▶ [Task prompt]
Keep only the lines of the data below that contain "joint", and copy them.

[Recorded robot episodes]
━━━━━━━━━━

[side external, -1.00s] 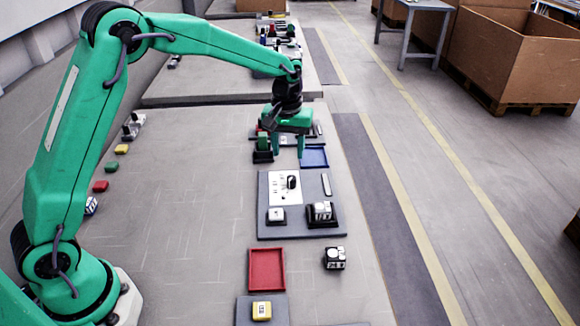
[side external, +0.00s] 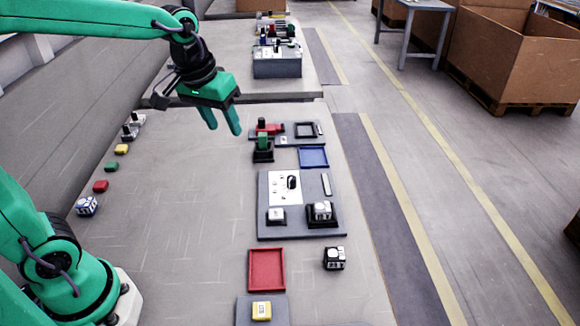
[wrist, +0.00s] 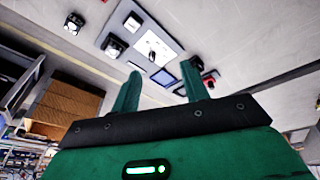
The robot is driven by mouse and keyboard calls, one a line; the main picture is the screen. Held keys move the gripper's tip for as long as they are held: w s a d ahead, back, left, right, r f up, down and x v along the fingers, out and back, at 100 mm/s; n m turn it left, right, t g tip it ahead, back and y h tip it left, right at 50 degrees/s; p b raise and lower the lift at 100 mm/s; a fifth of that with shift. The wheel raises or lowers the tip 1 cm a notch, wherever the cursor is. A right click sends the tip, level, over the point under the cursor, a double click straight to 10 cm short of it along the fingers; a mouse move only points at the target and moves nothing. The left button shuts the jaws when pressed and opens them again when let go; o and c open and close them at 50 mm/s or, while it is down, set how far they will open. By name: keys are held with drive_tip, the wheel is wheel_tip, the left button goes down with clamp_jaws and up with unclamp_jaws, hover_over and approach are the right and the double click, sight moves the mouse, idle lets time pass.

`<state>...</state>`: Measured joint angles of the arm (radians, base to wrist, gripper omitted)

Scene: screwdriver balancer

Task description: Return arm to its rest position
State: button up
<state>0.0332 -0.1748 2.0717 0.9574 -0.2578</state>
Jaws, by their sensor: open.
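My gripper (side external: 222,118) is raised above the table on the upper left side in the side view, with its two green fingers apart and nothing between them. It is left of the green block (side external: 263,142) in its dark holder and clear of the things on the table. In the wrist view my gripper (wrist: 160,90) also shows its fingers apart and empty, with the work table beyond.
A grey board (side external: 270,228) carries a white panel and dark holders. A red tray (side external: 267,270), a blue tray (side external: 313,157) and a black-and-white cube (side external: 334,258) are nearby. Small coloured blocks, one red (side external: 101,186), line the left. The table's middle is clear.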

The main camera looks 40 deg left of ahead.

━━━━━━━━━━

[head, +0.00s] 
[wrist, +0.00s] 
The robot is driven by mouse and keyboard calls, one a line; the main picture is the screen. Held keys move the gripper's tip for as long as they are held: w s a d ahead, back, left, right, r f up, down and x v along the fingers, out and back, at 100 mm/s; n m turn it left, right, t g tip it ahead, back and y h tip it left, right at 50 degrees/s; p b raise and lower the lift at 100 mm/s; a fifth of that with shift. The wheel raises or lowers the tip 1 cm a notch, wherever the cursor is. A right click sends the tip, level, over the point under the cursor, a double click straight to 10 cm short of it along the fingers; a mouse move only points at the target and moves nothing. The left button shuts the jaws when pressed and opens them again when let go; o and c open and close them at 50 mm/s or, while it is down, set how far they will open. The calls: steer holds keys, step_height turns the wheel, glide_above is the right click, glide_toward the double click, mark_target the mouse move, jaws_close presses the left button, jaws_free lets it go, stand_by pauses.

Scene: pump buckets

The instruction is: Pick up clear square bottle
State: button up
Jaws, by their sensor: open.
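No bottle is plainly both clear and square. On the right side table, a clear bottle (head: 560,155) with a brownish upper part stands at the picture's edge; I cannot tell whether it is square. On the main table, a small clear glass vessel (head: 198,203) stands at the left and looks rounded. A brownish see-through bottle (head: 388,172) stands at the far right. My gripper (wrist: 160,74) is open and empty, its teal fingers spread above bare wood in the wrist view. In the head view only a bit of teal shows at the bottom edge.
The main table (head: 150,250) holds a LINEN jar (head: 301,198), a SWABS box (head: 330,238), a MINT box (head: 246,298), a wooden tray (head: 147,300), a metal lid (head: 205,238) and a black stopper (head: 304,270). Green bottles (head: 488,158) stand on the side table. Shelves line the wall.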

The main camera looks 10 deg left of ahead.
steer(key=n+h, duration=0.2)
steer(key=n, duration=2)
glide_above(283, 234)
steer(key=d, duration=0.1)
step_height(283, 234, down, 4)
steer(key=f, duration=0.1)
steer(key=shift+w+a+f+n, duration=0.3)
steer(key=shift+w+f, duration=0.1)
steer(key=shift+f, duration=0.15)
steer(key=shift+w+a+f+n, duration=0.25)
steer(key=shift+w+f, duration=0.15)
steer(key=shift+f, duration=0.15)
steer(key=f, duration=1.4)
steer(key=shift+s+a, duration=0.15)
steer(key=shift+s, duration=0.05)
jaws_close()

━━━━━━━━━━

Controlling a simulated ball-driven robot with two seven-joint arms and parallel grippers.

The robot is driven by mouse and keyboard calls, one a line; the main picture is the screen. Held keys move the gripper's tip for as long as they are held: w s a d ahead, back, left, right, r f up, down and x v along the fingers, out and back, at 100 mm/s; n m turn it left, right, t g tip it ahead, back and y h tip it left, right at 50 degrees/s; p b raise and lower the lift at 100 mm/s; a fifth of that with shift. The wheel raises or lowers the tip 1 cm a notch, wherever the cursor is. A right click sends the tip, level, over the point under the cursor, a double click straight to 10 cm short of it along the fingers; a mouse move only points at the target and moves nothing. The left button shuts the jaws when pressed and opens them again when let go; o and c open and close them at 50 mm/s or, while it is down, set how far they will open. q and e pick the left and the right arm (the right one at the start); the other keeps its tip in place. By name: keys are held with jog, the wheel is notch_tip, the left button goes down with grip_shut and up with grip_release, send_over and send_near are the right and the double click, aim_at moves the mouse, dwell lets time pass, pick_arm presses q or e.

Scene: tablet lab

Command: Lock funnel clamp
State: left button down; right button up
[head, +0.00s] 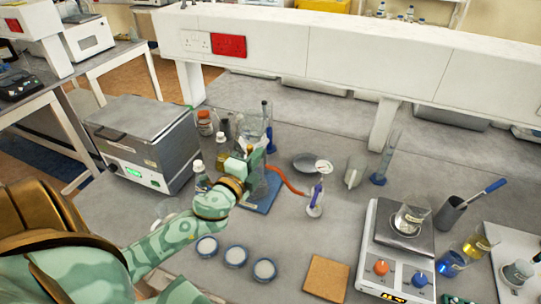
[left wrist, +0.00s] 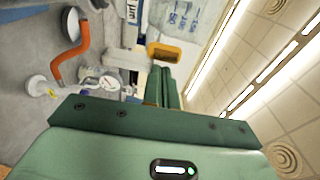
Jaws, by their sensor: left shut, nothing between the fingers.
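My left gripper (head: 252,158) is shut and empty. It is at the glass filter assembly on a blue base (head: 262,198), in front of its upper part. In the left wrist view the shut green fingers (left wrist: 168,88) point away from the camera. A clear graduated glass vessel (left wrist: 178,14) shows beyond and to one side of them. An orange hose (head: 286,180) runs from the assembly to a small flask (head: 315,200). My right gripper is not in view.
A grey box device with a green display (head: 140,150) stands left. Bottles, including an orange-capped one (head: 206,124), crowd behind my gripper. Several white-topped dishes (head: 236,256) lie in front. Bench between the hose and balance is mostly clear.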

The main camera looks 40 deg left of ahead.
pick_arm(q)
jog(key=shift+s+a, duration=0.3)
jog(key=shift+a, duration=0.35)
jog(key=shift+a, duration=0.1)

━━━━━━━━━━

▶ [Response to this task]
`<state>...</state>`: Measured joint angles of the arm (radians, base to wrist, gripper omitted)
Controlling a simulated ball-driven robot with two seven-joint arms and parallel grippers.

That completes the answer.